● **WORK TO BE COMPLETED**: Write out the listing below again, precisely as it is given.

● **GIVEN DATA**:
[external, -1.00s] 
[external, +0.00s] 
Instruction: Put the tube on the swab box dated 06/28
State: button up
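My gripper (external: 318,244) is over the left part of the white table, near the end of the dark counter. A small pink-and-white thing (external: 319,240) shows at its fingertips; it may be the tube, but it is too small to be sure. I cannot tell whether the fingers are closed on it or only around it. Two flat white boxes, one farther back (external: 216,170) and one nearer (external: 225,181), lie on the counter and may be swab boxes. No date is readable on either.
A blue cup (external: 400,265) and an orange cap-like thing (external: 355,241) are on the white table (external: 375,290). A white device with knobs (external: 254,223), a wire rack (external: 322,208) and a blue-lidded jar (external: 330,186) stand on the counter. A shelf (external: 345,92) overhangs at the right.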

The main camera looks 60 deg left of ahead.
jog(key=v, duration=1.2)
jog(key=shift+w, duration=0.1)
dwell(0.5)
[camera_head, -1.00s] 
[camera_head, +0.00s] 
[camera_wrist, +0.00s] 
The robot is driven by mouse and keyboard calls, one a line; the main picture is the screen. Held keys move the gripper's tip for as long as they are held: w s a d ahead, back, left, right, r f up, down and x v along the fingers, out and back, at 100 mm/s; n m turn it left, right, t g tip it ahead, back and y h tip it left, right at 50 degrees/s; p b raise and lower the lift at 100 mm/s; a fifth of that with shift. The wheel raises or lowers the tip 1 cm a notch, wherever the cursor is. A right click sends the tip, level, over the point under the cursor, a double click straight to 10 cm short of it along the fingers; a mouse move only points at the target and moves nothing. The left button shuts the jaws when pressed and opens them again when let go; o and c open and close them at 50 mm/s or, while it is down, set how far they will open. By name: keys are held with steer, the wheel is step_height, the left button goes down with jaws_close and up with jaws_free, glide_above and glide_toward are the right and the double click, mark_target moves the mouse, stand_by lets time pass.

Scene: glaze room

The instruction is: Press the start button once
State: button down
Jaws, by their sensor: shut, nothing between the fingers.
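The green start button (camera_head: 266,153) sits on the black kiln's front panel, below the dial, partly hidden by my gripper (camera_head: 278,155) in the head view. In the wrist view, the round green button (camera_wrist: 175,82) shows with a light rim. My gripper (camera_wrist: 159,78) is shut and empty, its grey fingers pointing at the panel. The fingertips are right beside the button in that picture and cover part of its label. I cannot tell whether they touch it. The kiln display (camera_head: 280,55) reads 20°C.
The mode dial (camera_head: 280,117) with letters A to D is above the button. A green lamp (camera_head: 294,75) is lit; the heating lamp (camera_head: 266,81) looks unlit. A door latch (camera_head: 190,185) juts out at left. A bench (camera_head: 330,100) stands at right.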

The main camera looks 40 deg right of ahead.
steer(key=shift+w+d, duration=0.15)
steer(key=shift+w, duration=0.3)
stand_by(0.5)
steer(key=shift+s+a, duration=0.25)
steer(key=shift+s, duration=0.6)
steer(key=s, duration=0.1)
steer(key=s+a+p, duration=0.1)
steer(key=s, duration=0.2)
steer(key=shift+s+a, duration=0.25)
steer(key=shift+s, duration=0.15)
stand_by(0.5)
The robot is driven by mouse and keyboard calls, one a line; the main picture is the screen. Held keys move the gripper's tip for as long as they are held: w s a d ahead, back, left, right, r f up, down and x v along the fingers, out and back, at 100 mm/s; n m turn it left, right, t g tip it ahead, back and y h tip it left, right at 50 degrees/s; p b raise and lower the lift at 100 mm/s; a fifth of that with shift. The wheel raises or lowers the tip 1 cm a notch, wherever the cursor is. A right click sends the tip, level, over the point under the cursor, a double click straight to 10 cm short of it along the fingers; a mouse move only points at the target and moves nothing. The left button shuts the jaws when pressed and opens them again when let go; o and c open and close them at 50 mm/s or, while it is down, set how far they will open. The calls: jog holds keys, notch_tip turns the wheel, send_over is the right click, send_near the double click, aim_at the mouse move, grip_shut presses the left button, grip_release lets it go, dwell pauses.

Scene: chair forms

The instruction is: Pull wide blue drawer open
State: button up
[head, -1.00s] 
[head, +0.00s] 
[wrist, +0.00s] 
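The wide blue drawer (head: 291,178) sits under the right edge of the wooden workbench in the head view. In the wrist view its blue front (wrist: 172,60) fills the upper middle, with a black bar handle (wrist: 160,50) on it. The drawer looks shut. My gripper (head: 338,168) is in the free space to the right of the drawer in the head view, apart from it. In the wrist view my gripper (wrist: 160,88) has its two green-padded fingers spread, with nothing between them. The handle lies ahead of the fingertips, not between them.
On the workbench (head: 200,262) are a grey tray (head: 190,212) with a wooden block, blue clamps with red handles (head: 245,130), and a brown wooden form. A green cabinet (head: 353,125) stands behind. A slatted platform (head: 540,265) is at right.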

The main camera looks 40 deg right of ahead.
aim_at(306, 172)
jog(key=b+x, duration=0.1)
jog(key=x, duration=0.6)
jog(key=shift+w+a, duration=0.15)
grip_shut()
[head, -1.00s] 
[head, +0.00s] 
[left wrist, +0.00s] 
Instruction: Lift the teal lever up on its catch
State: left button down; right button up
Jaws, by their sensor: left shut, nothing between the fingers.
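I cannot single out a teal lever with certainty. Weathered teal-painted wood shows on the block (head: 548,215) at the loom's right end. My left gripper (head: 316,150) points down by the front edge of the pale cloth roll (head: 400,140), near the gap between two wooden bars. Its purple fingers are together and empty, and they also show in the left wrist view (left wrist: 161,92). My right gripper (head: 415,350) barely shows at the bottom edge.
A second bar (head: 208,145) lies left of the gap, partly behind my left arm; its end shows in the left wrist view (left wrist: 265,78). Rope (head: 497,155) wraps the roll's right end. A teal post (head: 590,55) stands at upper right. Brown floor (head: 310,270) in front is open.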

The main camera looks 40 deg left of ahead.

● **FINISHED EXERCISE**:
[external, -1.00s] 
[external, +0.00s] 
Instruction: Put the tube on the swab box dated 06/28
State: button up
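My gripper (external: 318,244) is over the left part of the white table, near the end of the dark counter. A small pink-and-white thing (external: 319,240) shows at its fingertips; it may be the tube, but it is too small to be sure. I cannot tell whether the fingers are closed on it or only around it. Two flat white boxes, one farther back (external: 216,170) and one nearer (external: 225,181), lie on the counter and may be swab boxes. No date is readable on either.
A blue cup (external: 400,265) and an orange cap-like thing (external: 355,241) are on the white table (external: 375,290). A white device with knobs (external: 254,223), a wire rack (external: 322,208) and a blue-lidded jar (external: 330,186) stand on the counter. A shelf (external: 345,92) overhangs at the right.

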The main camera looks 60 deg left of ahead.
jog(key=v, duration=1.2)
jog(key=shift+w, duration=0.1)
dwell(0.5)
[camera_head, -1.00s] 
[camera_head, +0.00s] 
[camera_wrist, +0.00s] 
The robot is driven by mouse and keyboard calls, one a line; the main picture is the screen. Held keys move the gripper's tip for as long as they are held: w s a d ahead, back, left, right, r f up, down and x v along the fingers, out and back, at 100 mm/s; n m turn it left, right, t g tip it ahead, back and y h tip it left, right at 50 degrees/s; p b raise and lower the lift at 100 mm/s; a fifth of that with shift. The wheel raises or lowers the tip 1 cm a notch, wherever the cursor is. A right click sends the tip, level, over the point under the cursor, a double click straight to 10 cm short of it along the fingers; a mouse move only points at the target and moves nothing. The left button shuts the jaws when pressed and opens them again when let go; o and c open and close them at 50 mm/s or, while it is down, set how far they will open. By name: keys are held with steer, the wheel is step_height, the left button goes down with jaws_close and up with jaws_free, glide_above and glide_toward are the right and the double click, mark_target moves the mouse, stand_by lets time pass.

Scene: glaze room

The instruction is: Press the start button once
State: button down
Jaws, by their sensor: shut, nothing between the fingers.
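The green start button (camera_head: 266,153) sits on the black kiln's front panel, below the dial, partly hidden by my gripper (camera_head: 278,155) in the head view. In the wrist view, the round green button (camera_wrist: 175,82) shows with a light rim. My gripper (camera_wrist: 159,78) is shut and empty, its grey fingers pointing at the panel. The fingertips are right beside the button in that picture and cover part of its label. I cannot tell whether they touch it. The kiln display (camera_head: 280,55) reads 20°C.
The mode dial (camera_head: 280,117) with letters A to D is above the button. A green lamp (camera_head: 294,75) is lit; the heating lamp (camera_head: 266,81) looks unlit. A door latch (camera_head: 190,185) juts out at left. A bench (camera_head: 330,100) stands at right.

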The main camera looks 40 deg right of ahead.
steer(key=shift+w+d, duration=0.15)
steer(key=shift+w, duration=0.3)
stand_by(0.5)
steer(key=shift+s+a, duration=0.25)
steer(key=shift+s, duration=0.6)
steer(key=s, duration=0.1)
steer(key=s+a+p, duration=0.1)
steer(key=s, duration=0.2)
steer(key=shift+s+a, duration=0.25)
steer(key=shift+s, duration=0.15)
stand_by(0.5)
The robot is driven by mouse and keyboard calls, one a line; the main picture is the screen. Held keys move the gripper's tip for as long as they are held: w s a d ahead, back, left, right, r f up, down and x v along the fingers, out and back, at 100 mm/s; n m turn it left, right, t g tip it ahead, back and y h tip it left, right at 50 degrees/s; p b raise and lower the lift at 100 mm/s; a fifth of that with shift. The wheel raises or lowers the tip 1 cm a notch, wherever the cursor is. A right click sends the tip, level, over the point under the cursor, a double click straight to 10 cm short of it along the fingers; a mouse move only points at the target and moves nothing. The left button shuts the jaws when pressed and opens them again when let go; o and c open and close them at 50 mm/s or, while it is down, set how far they will open. The calls: jog holds keys, notch_tip turns the wheel, send_over is the right click, send_near the double click, aim_at the mouse move, grip_shut presses the left button, grip_release lets it go, dwell pauses.

Scene: chair forms

The instruction is: Pull wide blue drawer open
State: button up
[head, -1.00s] 
[head, +0.00s] 
[wrist, +0.00s] 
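The wide blue drawer (head: 291,178) sits under the right edge of the wooden workbench in the head view. In the wrist view its blue front (wrist: 172,60) fills the upper middle, with a black bar handle (wrist: 160,50) on it. The drawer looks shut. My gripper (head: 338,168) is in the free space to the right of the drawer in the head view, apart from it. In the wrist view my gripper (wrist: 160,88) has its two green-padded fingers spread, with nothing between them. The handle lies ahead of the fingertips, not between them.
On the workbench (head: 200,262) are a grey tray (head: 190,212) with a wooden block, blue clamps with red handles (head: 245,130), and a brown wooden form. A green cabinet (head: 353,125) stands behind. A slatted platform (head: 540,265) is at right.

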The main camera looks 40 deg right of ahead.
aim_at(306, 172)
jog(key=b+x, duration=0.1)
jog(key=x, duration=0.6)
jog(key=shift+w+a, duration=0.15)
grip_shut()
[head, -1.00s] 
[head, +0.00s] 
[left wrist, +0.00s] 
Instruction: Lift the teal lever up on its catch
State: left button down; right button up
Jaws, by their sensor: left shut, nothing between the fingers.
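I cannot single out a teal lever with certainty. Weathered teal-painted wood shows on the block (head: 548,215) at the loom's right end. My left gripper (head: 316,150) points down by the front edge of the pale cloth roll (head: 400,140), near the gap between two wooden bars. Its purple fingers are together and empty, and they also show in the left wrist view (left wrist: 161,92). My right gripper (head: 415,350) barely shows at the bottom edge.
A second bar (head: 208,145) lies left of the gap, partly behind my left arm; its end shows in the left wrist view (left wrist: 265,78). Rope (head: 497,155) wraps the roll's right end. A teal post (head: 590,55) stands at upper right. Brown floor (head: 310,270) in front is open.

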The main camera looks 40 deg left of ahead.

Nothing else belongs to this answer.